В те дни мне впервые выпала возможность побеседовать с историком о проблемах исторического исследования. Один из специалистов Харьковского университета по истории России читал в Полтаве две лекции – одну публичную и одну для узкого круга, обе по древнерусской истории. Лекции были интересными, но… поверхностными. Мне показалось, что многое из того, о чем говорил лектор, почти незнакомо ему из оригинальных источников. В своей лекции он перечислял упоминания о России, имеющиеся в еврейской литературе. После второй лекции мне представилась возможность поучаствовать в беседе, я вставил несколько замечаний и по ответам лектора быстро заключил, что это моя оценка была поверхностной, а он блестяще подкован и плавает «в глубинах теории». Впоследствии он обо мне отзывался с одобрением, и мои русские ученики, Морозов и Александров, передали мне, что он спрашивал, кто обучал меня истории… Он решил, что я закончил университет со специальностью по русской истории.

В то время я начал интересоваться еврейским молодежным образованием в Полтаве и, в частности, образованием рабочей молодежи. Как-то раз ко мне зашел в гости Давид Каплан, который в свое время под моим влиянием перешел от социал-демократов к сионистам-социалистам. Он рассказал мне о крымской еврейской молодежи, которая в массе своей отрезана от еврейской жизни. И слыша его слова, проникнутые духом отчаяния относительно будущего нации, я ощутил, что он стоит на пороге возвращения к своей прежней партии… Это повергло меня в тоску. После этой встречи я сделал запись: «Душа моя повержена во прах…»
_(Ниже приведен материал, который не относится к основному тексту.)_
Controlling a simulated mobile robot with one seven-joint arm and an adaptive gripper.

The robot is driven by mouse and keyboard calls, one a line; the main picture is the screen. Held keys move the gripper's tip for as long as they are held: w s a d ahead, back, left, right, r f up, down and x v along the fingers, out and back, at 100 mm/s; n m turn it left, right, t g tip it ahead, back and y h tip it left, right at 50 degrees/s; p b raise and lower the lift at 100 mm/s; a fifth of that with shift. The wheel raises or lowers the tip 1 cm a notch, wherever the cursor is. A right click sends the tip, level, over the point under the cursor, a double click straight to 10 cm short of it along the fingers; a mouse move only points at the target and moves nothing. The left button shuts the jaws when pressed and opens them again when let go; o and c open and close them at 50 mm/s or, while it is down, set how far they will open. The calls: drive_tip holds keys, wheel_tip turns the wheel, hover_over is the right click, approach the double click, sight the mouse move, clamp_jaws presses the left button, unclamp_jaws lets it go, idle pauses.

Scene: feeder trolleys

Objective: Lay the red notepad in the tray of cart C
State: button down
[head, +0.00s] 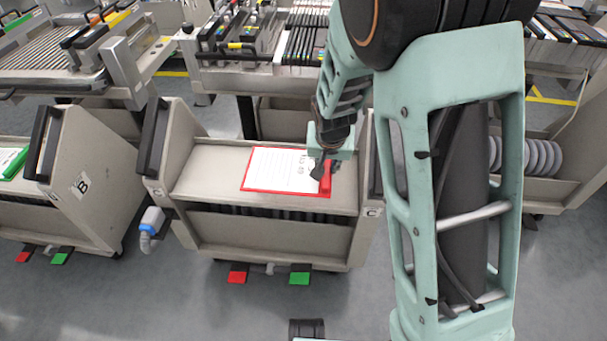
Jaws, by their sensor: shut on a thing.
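The red notepad (275,170), a white sheet with handwriting and a red border, is flat over the top tray of cart C (215,172). I cannot tell whether it touches the tray or is just above it. My gripper (319,172) is shut on the notepad's right end. The fingertips are small and partly dark in this view.
Cart B (95,185) stands to the left with a green notepad (12,160) in its tray. Feeder machines (270,45) line the back. Red (237,275) and green (300,275) pedals stick out below cart C. A blue-and-white connector (152,220) hangs at its left side.

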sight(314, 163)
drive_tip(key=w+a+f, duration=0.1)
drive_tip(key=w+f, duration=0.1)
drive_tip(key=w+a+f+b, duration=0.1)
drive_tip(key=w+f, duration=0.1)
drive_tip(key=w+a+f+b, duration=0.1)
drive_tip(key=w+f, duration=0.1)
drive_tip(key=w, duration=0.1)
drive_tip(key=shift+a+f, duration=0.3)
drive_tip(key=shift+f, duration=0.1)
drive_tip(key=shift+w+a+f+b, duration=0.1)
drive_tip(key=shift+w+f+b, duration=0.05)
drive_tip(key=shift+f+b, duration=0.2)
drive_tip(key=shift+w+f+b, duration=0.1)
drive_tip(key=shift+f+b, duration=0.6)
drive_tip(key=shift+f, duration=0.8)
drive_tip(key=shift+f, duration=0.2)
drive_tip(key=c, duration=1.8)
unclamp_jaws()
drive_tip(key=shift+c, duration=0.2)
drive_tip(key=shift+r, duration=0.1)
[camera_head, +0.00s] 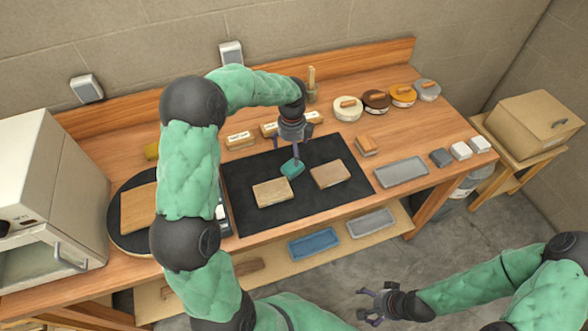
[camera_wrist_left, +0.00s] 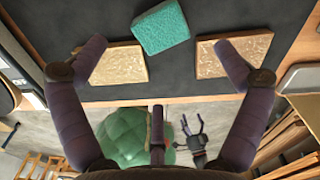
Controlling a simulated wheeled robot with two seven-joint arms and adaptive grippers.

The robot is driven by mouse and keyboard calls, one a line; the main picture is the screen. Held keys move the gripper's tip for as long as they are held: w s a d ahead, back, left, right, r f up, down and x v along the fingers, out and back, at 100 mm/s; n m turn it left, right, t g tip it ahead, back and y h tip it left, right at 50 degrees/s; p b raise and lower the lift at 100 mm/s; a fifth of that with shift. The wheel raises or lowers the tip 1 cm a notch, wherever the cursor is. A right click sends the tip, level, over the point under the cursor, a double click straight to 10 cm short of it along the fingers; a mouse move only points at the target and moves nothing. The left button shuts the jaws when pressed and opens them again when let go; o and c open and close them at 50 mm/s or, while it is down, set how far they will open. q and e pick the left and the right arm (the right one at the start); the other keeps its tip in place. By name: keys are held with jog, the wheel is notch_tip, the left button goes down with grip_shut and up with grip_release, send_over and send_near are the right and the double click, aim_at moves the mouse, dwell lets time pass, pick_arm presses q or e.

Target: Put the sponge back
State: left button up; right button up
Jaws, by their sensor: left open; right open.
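The teal sponge (camera_head: 292,169) lies on the black mat (camera_head: 245,214), between two light brown slabs. My left gripper (camera_head: 294,155) is just above it, pointing down, with its fingers apart. In the left wrist view the sponge (camera_wrist_left: 161,27) sits beyond the open fingertips (camera_wrist_left: 160,46) and is not between the pads. Whether a fingertip touches it I cannot tell. My right gripper (camera_head: 372,303) is open and empty, low in front of the bench.
The slabs (camera_head: 272,192) (camera_head: 330,174) flank the sponge. A grey tray (camera_head: 401,172) and a wood-backed block (camera_head: 366,145) are to the right. Several lidded jars (camera_head: 376,101) stand at the back. A round dark plate with a board (camera_head: 137,211) is left.

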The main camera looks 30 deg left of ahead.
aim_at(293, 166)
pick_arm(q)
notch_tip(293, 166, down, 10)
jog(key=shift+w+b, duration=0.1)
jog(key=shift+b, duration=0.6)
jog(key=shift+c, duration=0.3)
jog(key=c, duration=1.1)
В сфере моих интересов находилось также профессиональное образование. В Полтаве имелось ремесленное училище для девочек. В его ремесленных классах училось около 120 учениц, а в простых классах – свыше двухсот. Было известно, что в училище преподают иврит, но отношение к этому предмету как со стороны педагогов, так и со стороны учениц достаточно пренебрежительное. Мне рассказывали об учительницах, состоящих в социал-демократической партии, которые воспитывают учениц в духе отчуждения от еврейского народа. Школу финансировало ЕКО. Попечительский совет школы состоял из жителей города. Возглавляла его госпожа Молдавская, жена полтавского миллионера, владельца сахарного завода и мельницы. Госпожа Молдавская была дочерью р. Давида Фридмана из Карлина. Поговаривали, что она знает иврит. Среди членов совета были также Хаим Чериковер и Авраам Модель. В полтавских газетах стали появляться статьи, направленные против школы и осуждавшие царившую там атмосферу.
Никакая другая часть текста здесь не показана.